§ **Instructions for the task**
Report the number of lines where the string "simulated" occurs, and write nothing else.

§ **Dataset extract**
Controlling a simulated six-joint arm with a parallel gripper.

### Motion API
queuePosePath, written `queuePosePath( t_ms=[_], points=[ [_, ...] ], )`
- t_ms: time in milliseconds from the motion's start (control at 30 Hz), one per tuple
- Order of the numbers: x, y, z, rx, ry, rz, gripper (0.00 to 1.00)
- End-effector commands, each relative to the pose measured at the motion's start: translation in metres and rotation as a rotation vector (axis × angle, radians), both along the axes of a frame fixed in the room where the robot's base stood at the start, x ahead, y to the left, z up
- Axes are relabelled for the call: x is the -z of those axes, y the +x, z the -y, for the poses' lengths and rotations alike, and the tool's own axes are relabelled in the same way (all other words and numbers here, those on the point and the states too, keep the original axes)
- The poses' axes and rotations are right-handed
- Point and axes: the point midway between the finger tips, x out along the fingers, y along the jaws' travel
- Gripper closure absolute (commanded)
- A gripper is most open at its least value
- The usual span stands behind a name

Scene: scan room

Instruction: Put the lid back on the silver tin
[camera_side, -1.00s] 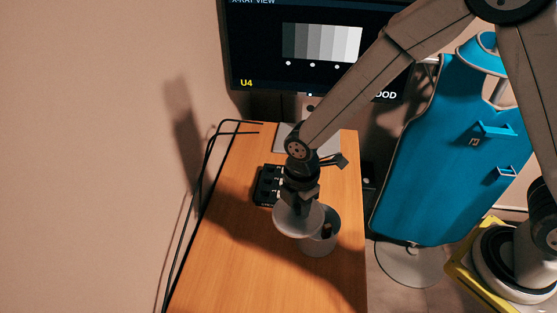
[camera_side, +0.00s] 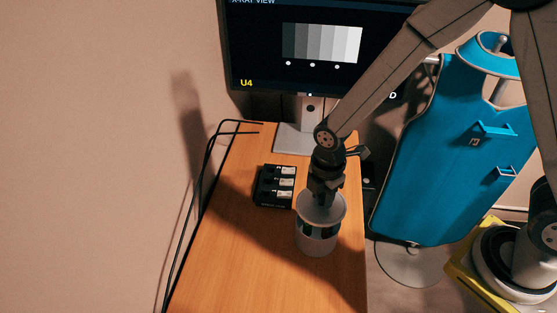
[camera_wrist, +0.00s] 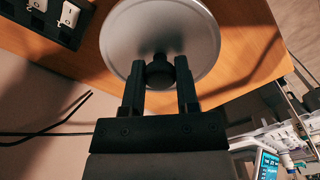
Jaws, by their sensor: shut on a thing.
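My gripper (camera_side: 323,196) is shut on the dark knob of the round grey lid (camera_side: 338,212). In the wrist view the lid (camera_wrist: 135,35) is a pale disc, with the knob (camera_wrist: 160,72) between the fingertips. The silver tin (camera_side: 316,246) stands on the wooden table, near its right edge. The lid is over the tin in the side view, and dark patches show between them, so the lid looks raised above the rim. The lid hides most of the tin's mouth, and hides the tin in the wrist view.
A black holder (camera_side: 265,198) with several white-faced slots lies left of the tin. A monitor (camera_side: 265,65) stands at the back on a stand. Black cables (camera_side: 205,165) run along the table's left edge. A blue apron (camera_side: 430,170) hangs to the right. The front table is clear.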

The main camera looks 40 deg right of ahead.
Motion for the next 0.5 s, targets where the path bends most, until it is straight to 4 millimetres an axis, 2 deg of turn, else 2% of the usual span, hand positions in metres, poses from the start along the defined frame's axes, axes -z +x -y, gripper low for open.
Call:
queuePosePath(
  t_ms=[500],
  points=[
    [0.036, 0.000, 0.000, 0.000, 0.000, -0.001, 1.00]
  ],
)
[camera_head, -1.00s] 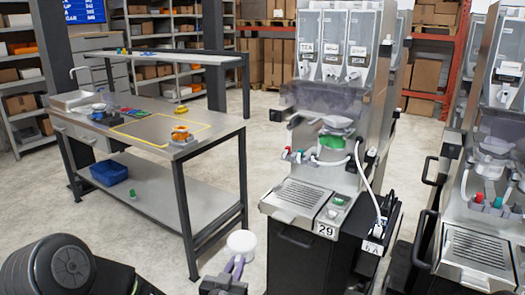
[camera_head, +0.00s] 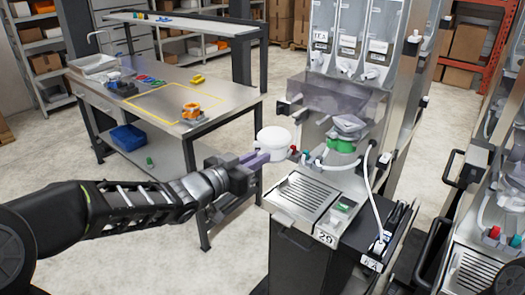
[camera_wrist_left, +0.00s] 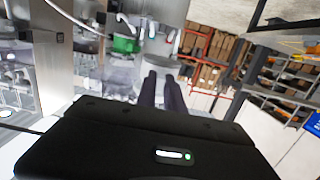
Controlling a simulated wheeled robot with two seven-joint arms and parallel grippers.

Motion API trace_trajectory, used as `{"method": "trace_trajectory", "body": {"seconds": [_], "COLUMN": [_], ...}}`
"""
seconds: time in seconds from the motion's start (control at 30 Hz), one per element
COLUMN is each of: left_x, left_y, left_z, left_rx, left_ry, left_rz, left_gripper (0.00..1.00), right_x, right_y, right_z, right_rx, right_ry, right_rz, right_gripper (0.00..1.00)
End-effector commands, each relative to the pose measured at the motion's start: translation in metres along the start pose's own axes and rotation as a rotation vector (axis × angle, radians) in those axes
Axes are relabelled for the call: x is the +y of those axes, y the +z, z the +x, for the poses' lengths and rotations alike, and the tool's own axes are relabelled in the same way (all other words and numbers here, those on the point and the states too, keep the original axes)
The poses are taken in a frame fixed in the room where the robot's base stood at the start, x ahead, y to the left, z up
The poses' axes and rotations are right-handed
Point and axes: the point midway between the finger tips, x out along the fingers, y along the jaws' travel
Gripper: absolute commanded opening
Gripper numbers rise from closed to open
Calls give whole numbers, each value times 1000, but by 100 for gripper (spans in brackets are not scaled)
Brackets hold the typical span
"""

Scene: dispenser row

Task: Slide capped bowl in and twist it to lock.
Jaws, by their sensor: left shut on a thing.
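A white capped bowl (camera_head: 274,137) is held in the air to the left of the dispenser (camera_head: 342,100) marked 29. My left gripper (camera_head: 262,156) comes in from the left and is shut on the bowl's lower side. The bowl looks upright. In the left wrist view my two purple-grey fingers (camera_wrist_left: 162,88) point ahead, with the dispenser's green part (camera_wrist_left: 125,45) to their left. In the head view a green part (camera_head: 341,146) sits on the dispenser under a clear cup (camera_head: 350,124). The bowl is apart from that green part. My right gripper is out of view.
The dispenser's drip tray (camera_head: 304,195) lies below and right of the bowl. A white hose (camera_head: 366,185) hangs at its front right. A workbench (camera_head: 168,128) with an orange item (camera_head: 191,111) stands at the left. A second dispenser stands at the right edge.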

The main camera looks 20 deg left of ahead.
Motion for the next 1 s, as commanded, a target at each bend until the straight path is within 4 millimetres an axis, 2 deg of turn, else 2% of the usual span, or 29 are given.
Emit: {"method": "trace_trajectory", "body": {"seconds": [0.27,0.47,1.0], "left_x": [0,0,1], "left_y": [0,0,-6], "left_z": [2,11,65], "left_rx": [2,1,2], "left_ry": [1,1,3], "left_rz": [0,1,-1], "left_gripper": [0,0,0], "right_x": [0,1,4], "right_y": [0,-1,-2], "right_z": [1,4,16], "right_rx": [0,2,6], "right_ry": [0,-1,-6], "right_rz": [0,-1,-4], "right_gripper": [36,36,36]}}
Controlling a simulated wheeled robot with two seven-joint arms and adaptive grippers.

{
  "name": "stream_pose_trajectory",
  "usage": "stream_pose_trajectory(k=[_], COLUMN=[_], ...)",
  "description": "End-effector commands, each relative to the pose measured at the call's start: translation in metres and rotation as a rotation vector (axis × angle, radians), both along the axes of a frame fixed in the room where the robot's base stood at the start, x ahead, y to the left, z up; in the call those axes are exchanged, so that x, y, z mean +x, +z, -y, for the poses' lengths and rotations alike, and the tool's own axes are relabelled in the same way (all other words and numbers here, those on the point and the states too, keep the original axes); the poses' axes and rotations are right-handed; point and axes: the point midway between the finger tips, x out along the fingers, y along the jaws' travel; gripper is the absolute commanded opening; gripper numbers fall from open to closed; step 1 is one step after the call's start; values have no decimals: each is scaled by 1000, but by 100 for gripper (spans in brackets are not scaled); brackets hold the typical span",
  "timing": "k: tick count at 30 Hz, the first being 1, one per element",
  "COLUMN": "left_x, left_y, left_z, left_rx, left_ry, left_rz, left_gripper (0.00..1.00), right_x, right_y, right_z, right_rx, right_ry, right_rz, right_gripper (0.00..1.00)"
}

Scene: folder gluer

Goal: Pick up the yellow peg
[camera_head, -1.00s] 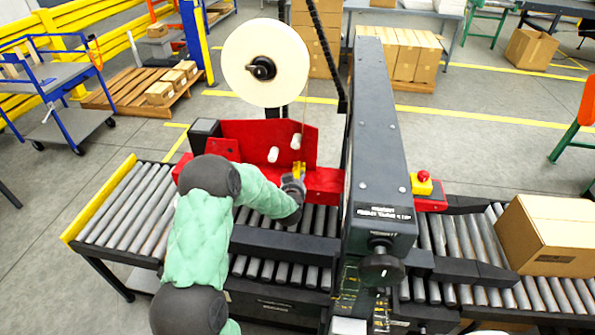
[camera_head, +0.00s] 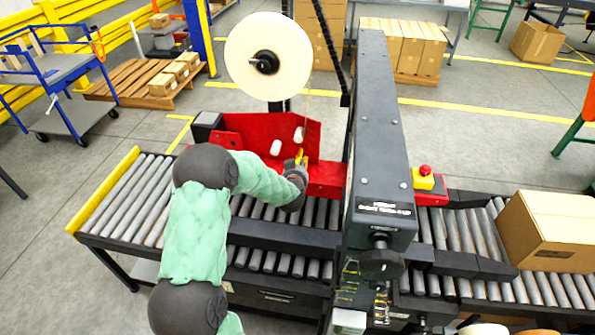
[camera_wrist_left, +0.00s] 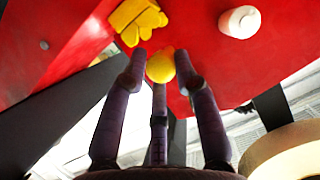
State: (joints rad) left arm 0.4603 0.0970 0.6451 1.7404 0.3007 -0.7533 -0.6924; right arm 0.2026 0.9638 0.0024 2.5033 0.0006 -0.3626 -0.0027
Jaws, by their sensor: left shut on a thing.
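The yellow peg (camera_wrist_left: 160,66) shows as a rounded yellow end between the dark fingertips of my left gripper (camera_wrist_left: 160,80) in the left wrist view. The fingers are closed around it, and the rest of the peg is hidden. A yellow blocky piece (camera_wrist_left: 137,20) lies just beyond it against the red plate (camera_wrist_left: 210,70). In the head view my left gripper (camera_head: 298,170) is in front of the red plate (camera_head: 232,130), with a small patch of yellow at its tips; I cannot tell there which yellow piece it is.
A white roller (camera_wrist_left: 240,22) sticks out of the red plate close to the fingers. The large tape reel (camera_head: 267,57) stands above, and the dark machine column (camera_head: 383,120) rises to the right. The roller conveyor (camera_head: 125,200) is bare at left; a carton (camera_head: 545,230) sits at right.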

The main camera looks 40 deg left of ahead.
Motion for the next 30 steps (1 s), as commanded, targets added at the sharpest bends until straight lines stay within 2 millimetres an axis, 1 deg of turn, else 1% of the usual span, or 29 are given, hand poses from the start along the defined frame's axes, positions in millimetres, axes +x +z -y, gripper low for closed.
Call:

§ **Answer for this exercise**
3